Fiat Chrysler Automobiles NV suppliers were aware of the automaker's alleged illegal use of software to pass emissions tests in 2010, Bloomberg reported May 18, citing emails disclosed in the U.S. District Court for the Northern District of California.

According to the report, Fiat Chrysler is facing a class-action lawsuit that alleges it misled buyers of its Jeep Grand Cherokee SUVs and Ram 1500 pickups by highlighting the fuel economy and performance of its EcoDiesel engine while using defeat devices on emissions test to secure regulatory approval.

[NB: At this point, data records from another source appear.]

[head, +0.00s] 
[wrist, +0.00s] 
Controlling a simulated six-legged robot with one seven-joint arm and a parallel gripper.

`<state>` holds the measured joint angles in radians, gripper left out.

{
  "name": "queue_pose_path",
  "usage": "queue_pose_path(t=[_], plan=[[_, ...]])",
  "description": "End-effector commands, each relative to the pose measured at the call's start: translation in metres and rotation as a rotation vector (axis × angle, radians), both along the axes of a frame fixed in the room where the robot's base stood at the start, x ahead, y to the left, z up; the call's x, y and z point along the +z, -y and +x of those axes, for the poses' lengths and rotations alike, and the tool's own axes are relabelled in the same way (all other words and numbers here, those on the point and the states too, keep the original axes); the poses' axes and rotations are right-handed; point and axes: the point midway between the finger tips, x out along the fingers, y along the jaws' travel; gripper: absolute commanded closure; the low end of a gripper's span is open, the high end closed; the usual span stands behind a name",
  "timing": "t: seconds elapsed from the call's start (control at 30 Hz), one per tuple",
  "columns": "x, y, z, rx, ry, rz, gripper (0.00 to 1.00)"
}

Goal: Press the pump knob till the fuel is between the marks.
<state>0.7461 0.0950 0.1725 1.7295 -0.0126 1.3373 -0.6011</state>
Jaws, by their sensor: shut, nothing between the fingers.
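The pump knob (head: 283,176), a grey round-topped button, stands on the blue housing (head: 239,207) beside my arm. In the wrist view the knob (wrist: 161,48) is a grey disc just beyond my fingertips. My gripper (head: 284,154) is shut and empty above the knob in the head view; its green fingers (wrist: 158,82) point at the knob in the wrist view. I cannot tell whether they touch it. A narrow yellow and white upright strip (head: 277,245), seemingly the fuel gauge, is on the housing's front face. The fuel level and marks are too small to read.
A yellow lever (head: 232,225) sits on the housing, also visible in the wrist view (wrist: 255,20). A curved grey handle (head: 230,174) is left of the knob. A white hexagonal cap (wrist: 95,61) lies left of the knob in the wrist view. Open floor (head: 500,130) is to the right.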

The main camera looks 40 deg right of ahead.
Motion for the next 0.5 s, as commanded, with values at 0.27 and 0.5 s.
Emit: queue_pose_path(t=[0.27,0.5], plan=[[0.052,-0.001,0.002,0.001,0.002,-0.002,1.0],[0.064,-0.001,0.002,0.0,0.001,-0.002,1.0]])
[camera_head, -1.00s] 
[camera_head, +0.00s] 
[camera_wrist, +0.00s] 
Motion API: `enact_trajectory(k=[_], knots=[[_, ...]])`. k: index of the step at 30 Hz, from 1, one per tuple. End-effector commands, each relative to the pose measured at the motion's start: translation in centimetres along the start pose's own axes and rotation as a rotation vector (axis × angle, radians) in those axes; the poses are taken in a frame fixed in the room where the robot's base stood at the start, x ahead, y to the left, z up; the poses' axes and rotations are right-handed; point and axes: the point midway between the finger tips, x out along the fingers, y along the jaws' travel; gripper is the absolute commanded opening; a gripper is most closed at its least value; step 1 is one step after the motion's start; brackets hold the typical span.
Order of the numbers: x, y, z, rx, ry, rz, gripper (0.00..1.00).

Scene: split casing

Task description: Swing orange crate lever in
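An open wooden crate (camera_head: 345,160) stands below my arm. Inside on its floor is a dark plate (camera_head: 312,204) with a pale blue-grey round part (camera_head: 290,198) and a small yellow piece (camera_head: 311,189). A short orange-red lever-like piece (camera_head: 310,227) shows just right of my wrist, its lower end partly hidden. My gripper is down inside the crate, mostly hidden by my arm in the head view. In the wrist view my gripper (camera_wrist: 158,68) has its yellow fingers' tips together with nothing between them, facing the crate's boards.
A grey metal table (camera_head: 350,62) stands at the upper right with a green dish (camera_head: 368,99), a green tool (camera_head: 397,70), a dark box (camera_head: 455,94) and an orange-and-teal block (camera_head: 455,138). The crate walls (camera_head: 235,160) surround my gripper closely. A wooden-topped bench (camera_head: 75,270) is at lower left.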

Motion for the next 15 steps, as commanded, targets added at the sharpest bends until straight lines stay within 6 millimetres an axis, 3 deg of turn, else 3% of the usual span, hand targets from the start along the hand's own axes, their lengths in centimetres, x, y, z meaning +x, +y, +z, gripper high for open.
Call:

The carmaker has reportedly denied the allegations.

The emails that were unveiled in the federal court suggest that Fiat Chrysler wanted to use software in its diesel engines that has a "cycle detection" capability, which can reportedly sense when the vehicle is going through an emissions test and can activate controls to pass the evaluation.

In an emailed statement to Bloomberg, Fiat Chrysler said, "It is inappropriate to draw conclusions from isolated communications and internal deliberations, without the more detailed context that is part of the reviews FCA is conducting as part of the investigation process."

The report comes over a month after the company was reported to be nearing a settlement with the U.S. Justice Department and the California Air Resources Board, or CARB, over its alleged cheating in emissions tests.

The issue came to light when the U.S. Environmental Protection Agency and CARB alleged in January 2017 that Fiat Chrysler violated clean-air laws through its alleged use of emissions software in some of its diesel-powered vehicles, Bloomberg reported.

German carmaker Volkswagen AG has also been embroiled in a diesel emissions scandal after it admitted in 2015 that it equipped 11 million cars with a software designed to switch on vehicle emissions control systems during testing and off during real-world driving.

As of April, Volkswagen reportedly had spent more than $25 billion in the U.S. to address claims from owners, car dealers and other groups that were affected by the issue.